ECLI:NL:RBOBR:2014:6900
Rechtbank Oost-Brabant
- Eerste aanleg - enkelvoudig
- Rechtspraak.nl
Naheffing parkeerbelasting en overmacht bij vergunninghouders
In deze zaak gaat het om een naheffingsaanslag parkeerbelasting die aan eiseres is opgelegd door de heffingsambtenaar van de gemeente 's-Hertogenbosch. Eiseres heeft op 22 maart 2014 een naheffingsaanslag van € 60,50 ontvangen, bestaande uit € 2,50 parkeerbelasting en € 58,00 aan naheffingskosten. Eiseres heeft bezwaar gemaakt tegen deze aanslag, maar dit bezwaar is op 27 maart 2014 ongegrond verklaard. Hierop heeft eiseres beroep ingesteld bij de rechtbank.
Tijdens de zitting op 6 november 2014 heeft eiseres aangevoerd dat zij na een half uur zoeken geen parkeerplaats voor vergunninghouders kon vinden en dat er meer vergunningen zijn afgegeven dan er parkeerplaatsen beschikbaar zijn. De rechtbank heeft echter geoordeeld dat eiseres geen beroep op overmacht kan doen. De rechtbank stelt vast dat eiseres haar auto heeft geparkeerd zonder parkeerbelasting te voldoen, en dat de omstandigheden niet uitzonderlijk genoeg zijn om de verplichting tot betaling van parkeerbelasting te ontlopen.

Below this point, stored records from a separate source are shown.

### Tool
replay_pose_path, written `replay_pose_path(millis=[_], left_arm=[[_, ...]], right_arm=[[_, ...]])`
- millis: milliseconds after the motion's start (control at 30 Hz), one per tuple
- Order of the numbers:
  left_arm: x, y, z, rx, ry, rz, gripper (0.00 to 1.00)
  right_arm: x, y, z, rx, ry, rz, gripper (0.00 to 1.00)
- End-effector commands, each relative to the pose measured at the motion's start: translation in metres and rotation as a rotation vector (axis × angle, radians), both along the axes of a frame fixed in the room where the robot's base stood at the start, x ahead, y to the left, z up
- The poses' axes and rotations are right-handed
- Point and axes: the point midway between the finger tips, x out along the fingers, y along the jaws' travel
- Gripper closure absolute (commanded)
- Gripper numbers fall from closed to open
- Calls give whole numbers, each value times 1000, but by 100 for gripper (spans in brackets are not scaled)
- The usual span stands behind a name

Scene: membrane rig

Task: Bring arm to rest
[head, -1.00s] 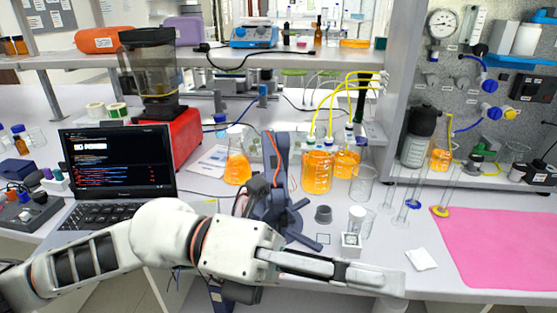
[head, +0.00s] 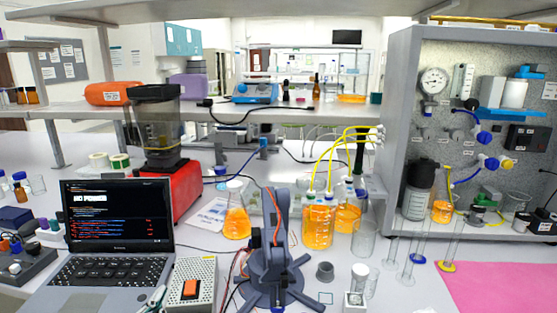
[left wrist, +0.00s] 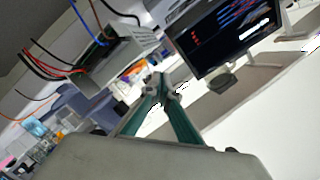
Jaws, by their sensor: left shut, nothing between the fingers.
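My left gripper (head: 153,299) shows only as a small pale tip at the bottom edge of the head view, in front of the laptop. In the left wrist view its greenish fingers (left wrist: 163,92) meet and hold nothing. Most of my left arm is outside the head view. My right gripper is in neither view.
The laptop (head: 116,222) and a grey box with an orange switch (head: 190,283) are close to the gripper. A dark stand (head: 272,255), orange-filled bottles (head: 318,228) and a flask (head: 237,215) stand beyond. A pink mat (head: 505,285) lies at right.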

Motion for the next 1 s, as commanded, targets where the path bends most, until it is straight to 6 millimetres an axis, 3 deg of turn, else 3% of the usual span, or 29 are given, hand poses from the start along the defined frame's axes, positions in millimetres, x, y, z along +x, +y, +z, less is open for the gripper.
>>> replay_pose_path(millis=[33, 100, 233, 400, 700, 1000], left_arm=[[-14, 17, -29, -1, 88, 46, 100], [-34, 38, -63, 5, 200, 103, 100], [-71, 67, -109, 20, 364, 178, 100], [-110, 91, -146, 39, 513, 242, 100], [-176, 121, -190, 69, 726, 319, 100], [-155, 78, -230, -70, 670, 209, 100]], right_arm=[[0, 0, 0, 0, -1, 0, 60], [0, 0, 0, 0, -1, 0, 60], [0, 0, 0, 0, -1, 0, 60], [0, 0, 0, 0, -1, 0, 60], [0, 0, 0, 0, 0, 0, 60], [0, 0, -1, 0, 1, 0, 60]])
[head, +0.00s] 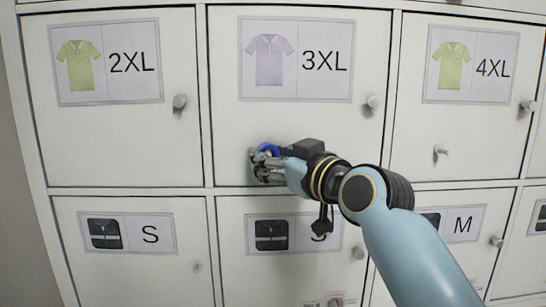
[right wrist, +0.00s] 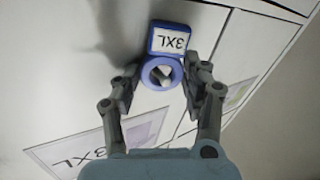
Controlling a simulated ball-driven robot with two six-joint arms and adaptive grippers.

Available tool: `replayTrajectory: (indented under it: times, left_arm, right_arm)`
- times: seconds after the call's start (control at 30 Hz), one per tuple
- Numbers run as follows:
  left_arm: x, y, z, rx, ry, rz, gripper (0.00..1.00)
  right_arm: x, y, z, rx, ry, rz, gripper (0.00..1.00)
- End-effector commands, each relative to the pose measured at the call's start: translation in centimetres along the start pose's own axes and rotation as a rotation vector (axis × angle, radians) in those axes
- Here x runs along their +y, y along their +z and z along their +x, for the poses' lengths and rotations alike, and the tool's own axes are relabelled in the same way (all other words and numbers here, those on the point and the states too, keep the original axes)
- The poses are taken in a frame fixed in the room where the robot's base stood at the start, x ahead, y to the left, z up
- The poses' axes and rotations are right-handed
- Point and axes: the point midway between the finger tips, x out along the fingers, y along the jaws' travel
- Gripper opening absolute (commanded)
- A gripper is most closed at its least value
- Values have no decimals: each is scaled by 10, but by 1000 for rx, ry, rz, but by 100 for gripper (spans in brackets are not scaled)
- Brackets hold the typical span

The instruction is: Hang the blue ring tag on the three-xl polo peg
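The blue ring tag (right wrist: 152,66) has a round ring and a plate reading 3XL. In the right wrist view a pale peg (right wrist: 164,77) shows inside the ring's opening; how deep it sits I cannot tell. My right gripper (right wrist: 163,88) has a finger on each side of the ring and appears shut on it. In the head view the right gripper (head: 267,167) is at the lower left of the three-xl polo door (head: 225,130), with the blue ring (head: 268,150) at its fingertips. The peg is hidden there. My left gripper is not in view.
The 3XL label (head: 296,59) is above the gripper and a round knob (head: 374,101) is at the door's right. The 4XL door to the right has a bare peg (head: 440,150). The 2XL door (head: 120,145) is to the left. More labelled doors are below.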

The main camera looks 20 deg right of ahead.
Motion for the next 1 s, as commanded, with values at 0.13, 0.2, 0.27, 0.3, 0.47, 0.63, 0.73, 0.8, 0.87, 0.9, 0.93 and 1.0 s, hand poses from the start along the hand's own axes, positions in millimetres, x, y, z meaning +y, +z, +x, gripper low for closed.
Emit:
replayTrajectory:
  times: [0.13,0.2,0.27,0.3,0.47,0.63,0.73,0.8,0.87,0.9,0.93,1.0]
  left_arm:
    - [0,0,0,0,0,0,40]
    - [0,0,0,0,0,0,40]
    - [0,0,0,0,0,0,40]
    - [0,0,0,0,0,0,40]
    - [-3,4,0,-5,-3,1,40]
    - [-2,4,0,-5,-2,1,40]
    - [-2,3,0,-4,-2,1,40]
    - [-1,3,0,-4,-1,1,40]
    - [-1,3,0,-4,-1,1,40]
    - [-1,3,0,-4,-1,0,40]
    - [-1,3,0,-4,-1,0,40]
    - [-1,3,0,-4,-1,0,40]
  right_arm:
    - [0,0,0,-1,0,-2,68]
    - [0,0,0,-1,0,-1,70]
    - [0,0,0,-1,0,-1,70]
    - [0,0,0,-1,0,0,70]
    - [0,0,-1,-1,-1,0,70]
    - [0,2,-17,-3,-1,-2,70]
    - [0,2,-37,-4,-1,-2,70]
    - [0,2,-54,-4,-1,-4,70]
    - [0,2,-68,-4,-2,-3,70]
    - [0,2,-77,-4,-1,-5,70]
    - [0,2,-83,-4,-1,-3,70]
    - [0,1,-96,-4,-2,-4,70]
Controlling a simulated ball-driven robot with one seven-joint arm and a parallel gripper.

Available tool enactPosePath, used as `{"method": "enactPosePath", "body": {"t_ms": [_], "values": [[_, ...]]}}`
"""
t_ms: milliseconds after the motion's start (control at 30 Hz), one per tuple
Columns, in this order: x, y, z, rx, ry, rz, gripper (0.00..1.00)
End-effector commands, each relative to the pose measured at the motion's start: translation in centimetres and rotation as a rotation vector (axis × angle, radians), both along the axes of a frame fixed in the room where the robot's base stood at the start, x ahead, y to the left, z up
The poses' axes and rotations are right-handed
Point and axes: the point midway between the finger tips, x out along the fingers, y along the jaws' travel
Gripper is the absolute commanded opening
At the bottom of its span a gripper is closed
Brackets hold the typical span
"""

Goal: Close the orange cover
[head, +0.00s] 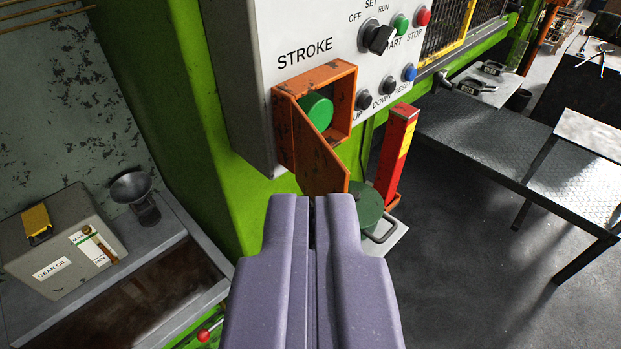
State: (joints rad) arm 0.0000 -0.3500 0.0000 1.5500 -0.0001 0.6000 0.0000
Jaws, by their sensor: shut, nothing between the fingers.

De rechtbank heeft overwogen dat een vergunning voor een parkeerplaats een redelijke kans op een parkeerplaats biedt, maar geen garantie. Eiseres had de keuze om haar auto in een parkeergarage te parkeren, maar heeft dit om financiële redenen niet gedaan. De rechtbank concludeert dat de naheffingsaanslag terecht is opgelegd en verklaart het beroep ongegrond. De uitspraak is gedaan door mr. Y.S. Klerk en is openbaar uitgesproken op 18 november 2014.